Small barchans may be as little as 12 feet high and large ones as much as 100 feet high. In all cases barchans are approximately ten times as wide as they are high. The largest dunes are stationary but as size decreases the speed with which they travel increases. Large groups of barchans are often found so close together that they lose some of their perfection of form and they may then be called transverse dunes.

The other type of dune is the seif dune. Seif dunes are long sand ridges of irregular shape and variable length. Many seifs in the Egyptian desert are up to 300 feet and 1800 feet wide; some are over 200 miles long. While these figures may represent the largest known, they do, at least indicate that seif dunes are very large features, especially when compared with the barchans. Seifs seem to be developed where there are dominant winds from a different direction from the prevailing ones, which have accumulated the sand. The figure below, shows the development of a barchan into a small seif by the action of wind from two directions.

Both seifs and barchans tend to form in families, but the two types are seldom found in association with each other.

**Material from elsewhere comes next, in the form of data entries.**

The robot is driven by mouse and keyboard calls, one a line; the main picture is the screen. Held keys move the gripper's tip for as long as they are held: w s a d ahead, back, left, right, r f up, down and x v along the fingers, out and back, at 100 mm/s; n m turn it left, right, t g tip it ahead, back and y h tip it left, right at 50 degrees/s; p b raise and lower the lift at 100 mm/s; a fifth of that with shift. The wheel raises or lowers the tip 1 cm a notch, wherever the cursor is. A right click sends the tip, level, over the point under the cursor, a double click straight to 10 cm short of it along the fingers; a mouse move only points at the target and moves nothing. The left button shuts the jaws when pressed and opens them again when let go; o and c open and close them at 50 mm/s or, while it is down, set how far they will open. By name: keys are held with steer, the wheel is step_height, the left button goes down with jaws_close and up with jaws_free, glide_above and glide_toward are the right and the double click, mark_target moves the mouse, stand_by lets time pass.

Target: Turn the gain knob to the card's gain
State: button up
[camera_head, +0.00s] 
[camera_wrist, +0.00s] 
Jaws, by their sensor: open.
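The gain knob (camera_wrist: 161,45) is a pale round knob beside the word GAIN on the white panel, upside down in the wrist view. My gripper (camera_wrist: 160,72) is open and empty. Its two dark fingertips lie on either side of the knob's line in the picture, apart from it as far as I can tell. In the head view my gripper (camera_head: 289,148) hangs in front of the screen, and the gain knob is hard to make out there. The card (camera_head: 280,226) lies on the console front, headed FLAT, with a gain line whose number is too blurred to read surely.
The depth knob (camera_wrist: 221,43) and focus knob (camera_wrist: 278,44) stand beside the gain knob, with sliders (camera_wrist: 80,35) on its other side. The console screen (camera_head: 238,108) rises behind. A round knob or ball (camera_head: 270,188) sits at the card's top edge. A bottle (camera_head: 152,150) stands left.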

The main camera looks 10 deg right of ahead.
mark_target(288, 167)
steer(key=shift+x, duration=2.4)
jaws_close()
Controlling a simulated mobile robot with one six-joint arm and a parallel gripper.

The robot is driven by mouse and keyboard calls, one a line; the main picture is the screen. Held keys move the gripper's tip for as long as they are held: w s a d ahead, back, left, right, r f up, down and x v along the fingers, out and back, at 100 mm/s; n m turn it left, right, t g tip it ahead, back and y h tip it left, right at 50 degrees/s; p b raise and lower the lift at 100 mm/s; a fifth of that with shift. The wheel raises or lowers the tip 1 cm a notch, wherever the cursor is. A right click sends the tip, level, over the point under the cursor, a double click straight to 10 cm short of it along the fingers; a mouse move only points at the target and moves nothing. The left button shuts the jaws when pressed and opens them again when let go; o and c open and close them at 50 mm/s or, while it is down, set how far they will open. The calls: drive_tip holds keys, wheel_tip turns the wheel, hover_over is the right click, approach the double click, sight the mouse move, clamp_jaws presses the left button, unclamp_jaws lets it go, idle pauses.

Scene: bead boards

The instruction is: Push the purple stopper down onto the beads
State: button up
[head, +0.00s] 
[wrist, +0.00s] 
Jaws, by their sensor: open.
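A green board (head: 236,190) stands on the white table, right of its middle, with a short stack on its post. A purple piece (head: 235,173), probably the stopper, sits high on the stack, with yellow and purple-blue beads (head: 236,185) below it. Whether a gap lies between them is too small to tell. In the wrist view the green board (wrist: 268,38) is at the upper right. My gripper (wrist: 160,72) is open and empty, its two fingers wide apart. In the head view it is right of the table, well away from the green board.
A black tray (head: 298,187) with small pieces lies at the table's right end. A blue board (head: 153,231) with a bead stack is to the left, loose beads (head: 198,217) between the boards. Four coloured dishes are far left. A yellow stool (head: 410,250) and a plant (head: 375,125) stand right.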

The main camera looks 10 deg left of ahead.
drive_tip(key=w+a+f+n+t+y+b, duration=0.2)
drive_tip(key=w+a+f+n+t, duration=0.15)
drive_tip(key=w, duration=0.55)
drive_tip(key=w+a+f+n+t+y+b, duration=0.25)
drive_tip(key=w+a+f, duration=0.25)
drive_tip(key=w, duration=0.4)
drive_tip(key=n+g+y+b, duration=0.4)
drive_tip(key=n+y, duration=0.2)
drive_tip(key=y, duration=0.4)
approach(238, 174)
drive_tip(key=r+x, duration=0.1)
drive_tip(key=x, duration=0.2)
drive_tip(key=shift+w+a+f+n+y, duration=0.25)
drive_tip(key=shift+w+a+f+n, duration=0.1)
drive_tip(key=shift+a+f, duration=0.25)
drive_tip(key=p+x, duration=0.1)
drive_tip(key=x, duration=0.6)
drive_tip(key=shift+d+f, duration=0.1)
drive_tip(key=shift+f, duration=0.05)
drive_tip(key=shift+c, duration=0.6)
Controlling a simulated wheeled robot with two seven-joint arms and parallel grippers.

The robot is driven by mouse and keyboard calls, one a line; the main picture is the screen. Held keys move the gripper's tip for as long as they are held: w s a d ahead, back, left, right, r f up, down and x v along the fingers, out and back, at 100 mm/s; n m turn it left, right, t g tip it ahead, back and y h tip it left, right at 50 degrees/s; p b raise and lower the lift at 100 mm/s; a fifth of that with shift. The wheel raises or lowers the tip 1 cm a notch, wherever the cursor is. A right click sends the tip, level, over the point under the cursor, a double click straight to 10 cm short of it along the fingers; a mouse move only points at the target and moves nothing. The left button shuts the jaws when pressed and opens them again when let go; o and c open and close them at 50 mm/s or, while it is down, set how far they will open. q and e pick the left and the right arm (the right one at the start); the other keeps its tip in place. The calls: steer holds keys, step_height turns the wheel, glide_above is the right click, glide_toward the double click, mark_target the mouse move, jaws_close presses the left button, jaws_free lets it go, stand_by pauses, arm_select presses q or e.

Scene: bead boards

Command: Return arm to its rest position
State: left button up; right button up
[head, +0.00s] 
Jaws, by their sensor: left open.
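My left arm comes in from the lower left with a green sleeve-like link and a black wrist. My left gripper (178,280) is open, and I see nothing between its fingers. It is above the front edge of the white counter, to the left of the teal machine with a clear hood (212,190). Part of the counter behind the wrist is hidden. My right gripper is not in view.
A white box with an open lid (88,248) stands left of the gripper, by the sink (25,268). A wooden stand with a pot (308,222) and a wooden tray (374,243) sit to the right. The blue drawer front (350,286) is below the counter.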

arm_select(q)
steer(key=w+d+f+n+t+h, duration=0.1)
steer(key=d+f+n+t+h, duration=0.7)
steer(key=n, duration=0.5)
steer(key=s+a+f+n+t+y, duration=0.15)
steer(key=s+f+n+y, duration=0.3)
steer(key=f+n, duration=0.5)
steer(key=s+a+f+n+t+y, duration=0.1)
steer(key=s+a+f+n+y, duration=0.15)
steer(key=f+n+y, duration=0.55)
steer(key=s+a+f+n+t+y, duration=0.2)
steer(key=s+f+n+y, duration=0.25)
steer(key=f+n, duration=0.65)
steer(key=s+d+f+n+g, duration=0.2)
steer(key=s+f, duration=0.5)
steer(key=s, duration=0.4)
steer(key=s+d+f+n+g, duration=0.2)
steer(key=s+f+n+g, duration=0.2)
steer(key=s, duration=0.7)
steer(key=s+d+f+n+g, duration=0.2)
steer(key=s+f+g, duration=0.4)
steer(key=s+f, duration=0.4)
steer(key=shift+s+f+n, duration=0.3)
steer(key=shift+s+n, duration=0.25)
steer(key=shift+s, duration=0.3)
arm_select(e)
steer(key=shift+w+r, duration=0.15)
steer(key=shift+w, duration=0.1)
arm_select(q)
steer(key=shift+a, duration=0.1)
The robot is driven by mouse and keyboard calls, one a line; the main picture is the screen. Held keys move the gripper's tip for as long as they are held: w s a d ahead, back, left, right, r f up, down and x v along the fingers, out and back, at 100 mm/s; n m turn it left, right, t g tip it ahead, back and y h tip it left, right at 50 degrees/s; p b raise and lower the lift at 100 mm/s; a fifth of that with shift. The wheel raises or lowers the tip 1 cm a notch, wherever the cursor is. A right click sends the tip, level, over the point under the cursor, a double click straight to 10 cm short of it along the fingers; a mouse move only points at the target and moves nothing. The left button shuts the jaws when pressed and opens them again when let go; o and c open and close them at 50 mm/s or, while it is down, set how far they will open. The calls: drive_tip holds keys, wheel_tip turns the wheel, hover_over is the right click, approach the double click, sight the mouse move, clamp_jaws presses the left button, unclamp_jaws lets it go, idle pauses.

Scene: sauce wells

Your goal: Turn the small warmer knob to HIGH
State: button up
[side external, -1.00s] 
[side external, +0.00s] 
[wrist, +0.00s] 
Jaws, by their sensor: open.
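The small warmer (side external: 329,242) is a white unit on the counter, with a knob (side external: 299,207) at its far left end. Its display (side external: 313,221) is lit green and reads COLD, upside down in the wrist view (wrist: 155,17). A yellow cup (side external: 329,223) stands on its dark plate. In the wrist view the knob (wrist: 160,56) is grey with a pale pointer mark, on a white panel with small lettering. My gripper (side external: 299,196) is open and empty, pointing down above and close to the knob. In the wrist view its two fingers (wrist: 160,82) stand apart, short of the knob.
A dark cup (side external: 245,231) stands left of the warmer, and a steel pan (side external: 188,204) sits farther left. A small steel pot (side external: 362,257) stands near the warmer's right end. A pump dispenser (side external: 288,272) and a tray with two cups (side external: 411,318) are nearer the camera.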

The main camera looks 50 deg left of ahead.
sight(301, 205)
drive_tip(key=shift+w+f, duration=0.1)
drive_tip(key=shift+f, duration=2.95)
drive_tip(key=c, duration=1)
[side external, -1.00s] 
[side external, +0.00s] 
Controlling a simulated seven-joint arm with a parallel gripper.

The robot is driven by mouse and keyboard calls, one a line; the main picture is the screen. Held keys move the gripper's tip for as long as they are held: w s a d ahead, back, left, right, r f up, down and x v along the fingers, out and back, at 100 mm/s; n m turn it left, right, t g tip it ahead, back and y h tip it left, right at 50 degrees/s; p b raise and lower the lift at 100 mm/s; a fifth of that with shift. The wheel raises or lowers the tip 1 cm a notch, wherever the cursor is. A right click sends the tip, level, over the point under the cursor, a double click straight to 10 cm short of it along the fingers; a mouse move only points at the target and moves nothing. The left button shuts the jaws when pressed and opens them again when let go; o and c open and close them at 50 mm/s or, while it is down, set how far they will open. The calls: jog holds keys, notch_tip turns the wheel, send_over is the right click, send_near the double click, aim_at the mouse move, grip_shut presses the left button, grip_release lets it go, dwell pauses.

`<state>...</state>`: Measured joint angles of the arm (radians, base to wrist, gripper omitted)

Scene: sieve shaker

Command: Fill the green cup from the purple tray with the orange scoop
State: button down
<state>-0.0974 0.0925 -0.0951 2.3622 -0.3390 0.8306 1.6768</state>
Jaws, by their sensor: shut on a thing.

In contrast with mobile barchans and seifs Bagnold recognised several other types of sand accumulation all of which are stationary. Whalebacks, or flat topped sand ridges extending parallel to the wind direction, occur particularly in Egypt where they may be 100 miles long, 2 miles wide and 150 feet high. Bagnold regarded whalebacks as remnants of seif dunes. Much smaller features are the sand-shadows, which accumulate in the lee of obstructions and are built up by wind is funnelled round them, as at the exits of Wadis. Both shadows and drifts are destroyed if they move downwind (see below).